Now to the hardwood, where the Los Angeles Lakers have quietly gone 14–2 in their last 16, which is impressive considering half the basketball world spent the season saying this roster belongs in a rec league. Yes, they’ve looked a little sluggish against bad teams lately, but that’s what happens when you play every other day and occasionally forget you’re supposed to try. The real strategy now? Lock in that 3-seed and pray for Houston Rockets or Minnesota Timberwolves—basically, anyone not named Denver Nuggets or Oklahoma City Thunder. Also, can we talk about how Luka Dončić isn’t getting serious MVP love? Or how JJ Redick isn’t a Coach of the Year frontrunner? Oh right, award voting isn’t about performance—it’s about voter fatigue and whichever storyline makes people feel smart on TV. You told me this roster stinks. Now they’re a 3-seed. At some point, someone has to admit they were just guessing.

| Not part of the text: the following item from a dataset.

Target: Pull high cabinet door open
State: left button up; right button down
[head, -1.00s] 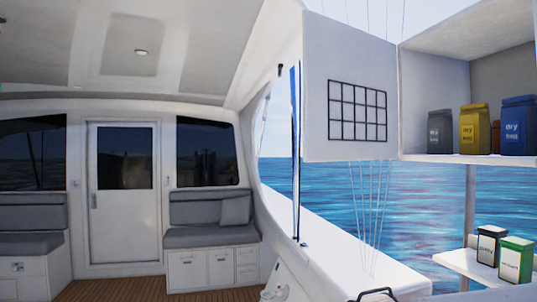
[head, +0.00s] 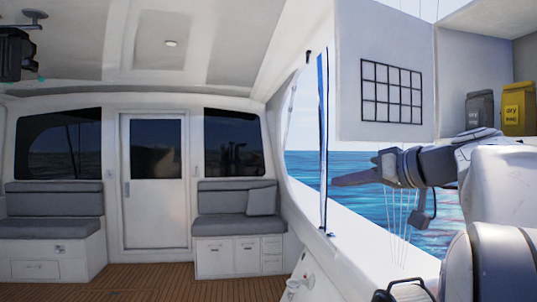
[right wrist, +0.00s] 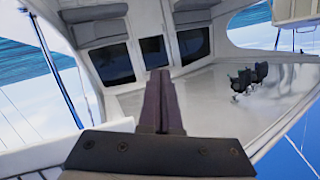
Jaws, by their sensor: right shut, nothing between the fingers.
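The high cabinet (head: 490,14) is at the upper right of the head view, partly cut off by the frame edge. Its white door (head: 355,45), with a black grid on its face, stands swung wide out to the left of the cabinet, so the inside shows. My right gripper (head: 340,181) is below the door in the picture, pointing left, apart from the door's lower edge. It is shut and empty. Its closed fingers also show in the right wrist view (right wrist: 160,78), with no door between them. My left gripper is not in view.
A grey bag (head: 480,110) and a yellow bag (head: 519,107) stand in the cabinet. A dark fixture (head: 17,55) hangs at the upper left. Cushioned benches (head: 238,205) flank a closed cabin door (head: 154,205). The wooden floor between is clear.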

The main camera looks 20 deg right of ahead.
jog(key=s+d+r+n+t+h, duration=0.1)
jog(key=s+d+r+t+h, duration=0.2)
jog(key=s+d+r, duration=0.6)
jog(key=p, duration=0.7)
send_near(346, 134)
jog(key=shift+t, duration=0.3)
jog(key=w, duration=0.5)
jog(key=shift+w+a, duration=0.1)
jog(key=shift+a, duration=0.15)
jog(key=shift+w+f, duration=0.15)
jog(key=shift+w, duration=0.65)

Across the hall, the Los Angeles Clippers are locked into the NBA’s favorite purgatory: the play-in tournament. At this point, the league probably already knows the outcome of the Kawhi Leonard situation and is just waiting for a dramatic Friday news dump. Based on what Pablo Torre has hinted at, you half expect a plot twist involving a contract void and a Netflix documentary. And yet… Kawhi is hooping. Of course he is. Because nothing about this situation is allowed to make sense. Somewhere this summer, a team will absolutely convince itself giving him a max contract is a good idea. And honestly? They might not even be wrong. That’s the problem.

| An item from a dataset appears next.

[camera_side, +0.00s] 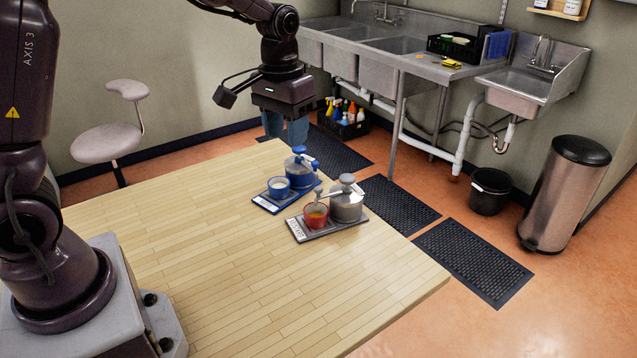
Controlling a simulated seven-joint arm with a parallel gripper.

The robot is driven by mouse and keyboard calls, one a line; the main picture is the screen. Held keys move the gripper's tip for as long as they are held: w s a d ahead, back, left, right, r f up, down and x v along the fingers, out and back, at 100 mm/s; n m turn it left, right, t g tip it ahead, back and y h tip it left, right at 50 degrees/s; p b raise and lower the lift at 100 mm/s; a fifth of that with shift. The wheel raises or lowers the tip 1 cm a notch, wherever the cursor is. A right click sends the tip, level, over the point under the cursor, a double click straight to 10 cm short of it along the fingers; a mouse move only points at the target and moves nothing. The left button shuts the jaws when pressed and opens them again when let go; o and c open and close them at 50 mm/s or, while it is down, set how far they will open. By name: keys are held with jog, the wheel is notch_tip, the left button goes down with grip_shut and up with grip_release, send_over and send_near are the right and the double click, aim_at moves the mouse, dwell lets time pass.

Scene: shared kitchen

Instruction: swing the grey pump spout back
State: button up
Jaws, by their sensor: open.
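The grey pump (346,207) stands on a grey tray (328,234) near the table's far right edge. Its grey spout (329,192) points left, with its tip over or close to a red cup (316,217). The cup holds something yellowish. My gripper (285,138) is open and empty. It points down in the air, above and left of the grey pump in the picture, apart from it. The fingers are small and bluish here, and their exact distance from the pumps is hard to tell.
The near wooden table (220,270) is clear. A stool, sinks and bins stand beyond it.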

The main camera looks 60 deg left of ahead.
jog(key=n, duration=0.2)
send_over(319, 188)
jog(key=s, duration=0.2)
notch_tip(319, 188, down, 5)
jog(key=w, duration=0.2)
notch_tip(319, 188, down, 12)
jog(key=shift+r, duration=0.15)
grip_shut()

College hoops gave us absolute chaos—in other words, perfection. The Sweet 16 and Elite 8 delivered, capped by UConn Huskies men’s basketball pulling off a jaw-dropping comeback against Duke Blue Devils men’s basketball. Everyone wants to blame Cameron Boozer for the late turnover, because it’s easier to point at one moment than admit the game was lost when Duke coughed up a 19-point lead like it was optional. That wasn’t a choke—that was a full-system collapse. March Madness doesn’t build heroes—it exposes weaknesses, then puts them on a loop for the internet to dissect forever.
And then there’s Tiger Woods. At this point, it’s less about a comeback and more about whether he can go six months without making headlines for the wrong reasons. Another DUI, another incident, another reminder that the only thing more dangerous than his swing used to be his decision-making. He’s now collected more off-course issues in the last decade than major wins, which is a stat nobody thought we’d ever be tracking. At some point, the conversation stops being about redemption and starts being about reality.

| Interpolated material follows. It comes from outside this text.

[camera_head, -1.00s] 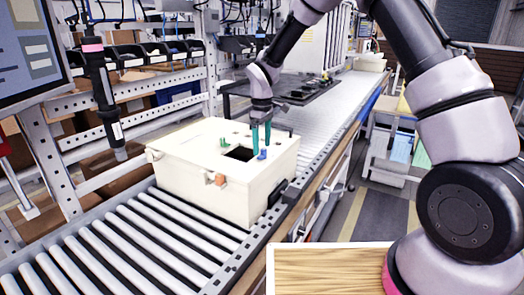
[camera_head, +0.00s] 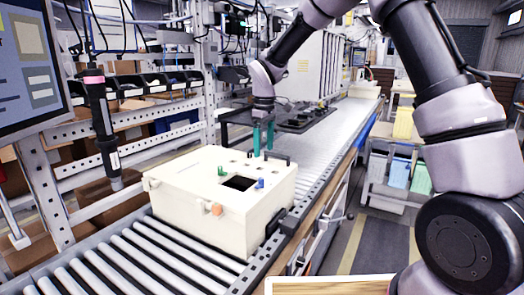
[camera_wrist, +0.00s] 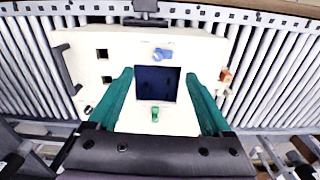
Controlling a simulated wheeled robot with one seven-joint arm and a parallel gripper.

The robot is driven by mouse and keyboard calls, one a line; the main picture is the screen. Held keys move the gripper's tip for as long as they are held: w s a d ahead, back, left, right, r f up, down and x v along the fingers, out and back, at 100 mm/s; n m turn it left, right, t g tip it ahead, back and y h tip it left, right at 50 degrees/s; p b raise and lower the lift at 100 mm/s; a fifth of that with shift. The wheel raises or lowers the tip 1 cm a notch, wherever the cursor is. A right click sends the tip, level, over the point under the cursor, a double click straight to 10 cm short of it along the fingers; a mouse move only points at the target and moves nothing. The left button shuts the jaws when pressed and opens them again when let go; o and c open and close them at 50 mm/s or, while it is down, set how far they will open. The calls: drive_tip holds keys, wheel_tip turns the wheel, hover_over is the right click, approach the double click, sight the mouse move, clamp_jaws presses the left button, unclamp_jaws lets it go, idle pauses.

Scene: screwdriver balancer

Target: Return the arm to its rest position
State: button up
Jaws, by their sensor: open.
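My gripper (camera_head: 263,138) is open and empty, with two green fingers pointing down. In the head view it is above and just behind the far edge of a cream box (camera_head: 195,215). The wrist view shows the fingers (camera_wrist: 160,95) spread apart on both sides of the box's square dark opening (camera_wrist: 157,83), touching nothing that I can make out. The box sits on the roller conveyor and has a blue part (camera_head: 260,184), a green part (camera_head: 222,171) and an orange part (camera_head: 216,209) on it.
A screwdriver (camera_head: 104,125) hangs at the left beside a monitor (camera_head: 32,60). A dark tray (camera_head: 285,115) lies on the conveyor (camera_head: 130,262) behind my gripper. A metal frame with bins (camera_head: 150,80) runs along the left. A cart with folders (camera_head: 398,170) stands at the right.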

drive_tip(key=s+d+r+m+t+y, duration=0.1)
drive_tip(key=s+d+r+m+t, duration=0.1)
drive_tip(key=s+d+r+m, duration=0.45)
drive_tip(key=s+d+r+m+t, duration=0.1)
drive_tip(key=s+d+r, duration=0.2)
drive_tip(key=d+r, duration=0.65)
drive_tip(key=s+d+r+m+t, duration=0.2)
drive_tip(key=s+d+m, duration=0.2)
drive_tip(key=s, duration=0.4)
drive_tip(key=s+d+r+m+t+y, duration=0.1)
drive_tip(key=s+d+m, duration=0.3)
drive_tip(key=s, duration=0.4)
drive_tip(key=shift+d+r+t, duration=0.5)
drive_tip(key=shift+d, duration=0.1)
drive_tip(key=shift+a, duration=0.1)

Speaking of reality, the Los Angeles Kings appear to be taking the whole “No Kings” protest movement a bit too literally. This team is technically still in the playoff race, which says more about the division than it does about them. They’re one point out and somehow feel 20 points away. The bigger issue? An aging, expensive blue line that moves about as quickly as LA traffic at 5 p.m. The solution is obvious—blow it up and rebuild—but that requires admitting you’re not close. And no one in that building seems ready for that level of honesty.

Finally, the Los Angeles Rams flirted with the idea of trading for AJ Brown, which would’ve been the football equivalent of trading your reliable car for a sports car with a “check engine” light permanently on. Yes, he’s younger—but fit matters. Chemistry matters. Not reading Mark Twain on the sideline while your team is playing also probably matters. Moving Davante Adams for that experiment would’ve been a mistake. Sometimes the smarter move is the one you don’t make, and that’s definitely how I would characterize this one.